Ironically, the owner of the media syndication company that gave the founder of The Huffington Post, Arianna Huffington, her start as a syndicated columnist in the 1990s, just happens to be Jerry Newcombe’s brother, Rick Newcombe. He came to the defense of his brother, writing about The Huffington Post’s attack at WND and other outlets.

“The Huffington Post essentially connected dots that Jerry did not and would not connect,” wrote Rick Newcombe. “Why let the facts get in the way of a good story? More than 7,000 readers made comments, mostly condemning Jerry, kicking The Huffington Post’s straw man over and over. As Jerry said, ‘I too would have kicked the person who wrote what they claim I wrote about the victims!’”

In 2011 the Media Research Center published a special report on The Huffington Post, identifying what the report referred to as its “ongoing campaign of profanity, crude sexual and excretory metaphors and outright hate speech against conservatives….”

The Post’s campaign also extends to Christians.

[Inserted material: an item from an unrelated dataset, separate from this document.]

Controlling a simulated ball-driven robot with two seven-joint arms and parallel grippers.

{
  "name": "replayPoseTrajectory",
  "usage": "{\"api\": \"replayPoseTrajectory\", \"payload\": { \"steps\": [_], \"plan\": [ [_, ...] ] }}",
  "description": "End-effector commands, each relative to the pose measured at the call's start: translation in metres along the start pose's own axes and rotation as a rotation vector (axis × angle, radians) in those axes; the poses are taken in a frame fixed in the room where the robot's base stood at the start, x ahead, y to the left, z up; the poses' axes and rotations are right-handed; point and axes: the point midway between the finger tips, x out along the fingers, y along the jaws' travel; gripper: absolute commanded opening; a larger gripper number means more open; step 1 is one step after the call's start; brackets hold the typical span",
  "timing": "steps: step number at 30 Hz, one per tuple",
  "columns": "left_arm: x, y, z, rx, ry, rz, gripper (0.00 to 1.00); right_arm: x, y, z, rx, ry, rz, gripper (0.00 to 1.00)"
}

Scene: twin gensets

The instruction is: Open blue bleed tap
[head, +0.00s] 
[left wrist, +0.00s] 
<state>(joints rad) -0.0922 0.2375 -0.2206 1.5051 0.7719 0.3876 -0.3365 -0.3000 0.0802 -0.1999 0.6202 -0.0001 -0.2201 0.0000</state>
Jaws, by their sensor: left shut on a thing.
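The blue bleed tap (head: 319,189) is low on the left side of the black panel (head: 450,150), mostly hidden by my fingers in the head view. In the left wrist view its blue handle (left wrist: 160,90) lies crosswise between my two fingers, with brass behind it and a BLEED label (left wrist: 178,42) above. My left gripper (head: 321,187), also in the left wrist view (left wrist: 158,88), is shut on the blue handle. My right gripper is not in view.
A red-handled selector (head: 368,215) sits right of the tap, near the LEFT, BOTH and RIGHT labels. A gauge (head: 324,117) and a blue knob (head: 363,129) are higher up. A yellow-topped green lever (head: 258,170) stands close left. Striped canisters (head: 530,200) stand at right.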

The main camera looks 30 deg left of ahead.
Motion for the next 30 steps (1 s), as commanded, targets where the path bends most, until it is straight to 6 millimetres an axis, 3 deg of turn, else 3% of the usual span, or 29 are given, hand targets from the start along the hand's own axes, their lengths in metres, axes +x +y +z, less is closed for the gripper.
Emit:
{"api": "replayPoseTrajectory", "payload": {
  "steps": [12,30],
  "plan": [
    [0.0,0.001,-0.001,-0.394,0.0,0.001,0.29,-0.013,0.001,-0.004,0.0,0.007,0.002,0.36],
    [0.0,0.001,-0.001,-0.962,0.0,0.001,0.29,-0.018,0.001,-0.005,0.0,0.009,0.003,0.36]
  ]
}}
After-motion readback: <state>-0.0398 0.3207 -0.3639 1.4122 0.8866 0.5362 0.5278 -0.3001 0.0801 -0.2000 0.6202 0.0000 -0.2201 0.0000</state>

During the Easter season, one post portrayed Christ as gay. In her article, “Queer Christ Arises to Liberate and Heal,” Kittredge Cherry depicted Jesus on the cross with the word “faggot” etched on the sign above his head.

In July, another writer demeaned Christ and attacked Chick-fil-A in the same breath in an article titled “Did Jesus Eat Chick-fil-A at the Last Supper?” The author criticized the restaurant chain because Dan Cathy, stated that his “restaurant is based on biblical principles.”

In view of his recent experience, Jerry Newcombe says he’s come to a greater appreciation of Jesus words in Matthew 5:11, “Blessed are you when they revile and persecute you, and say all kinds of evil against you falsely for My sake” [emphasis added].

And, as he writes in his most recent column, “In the Arena,” “Nothing worthwhile seems to come easy. Now is not the time to quit. Now is the time to press on, speaking the truth in love, even if some falsely smear you.”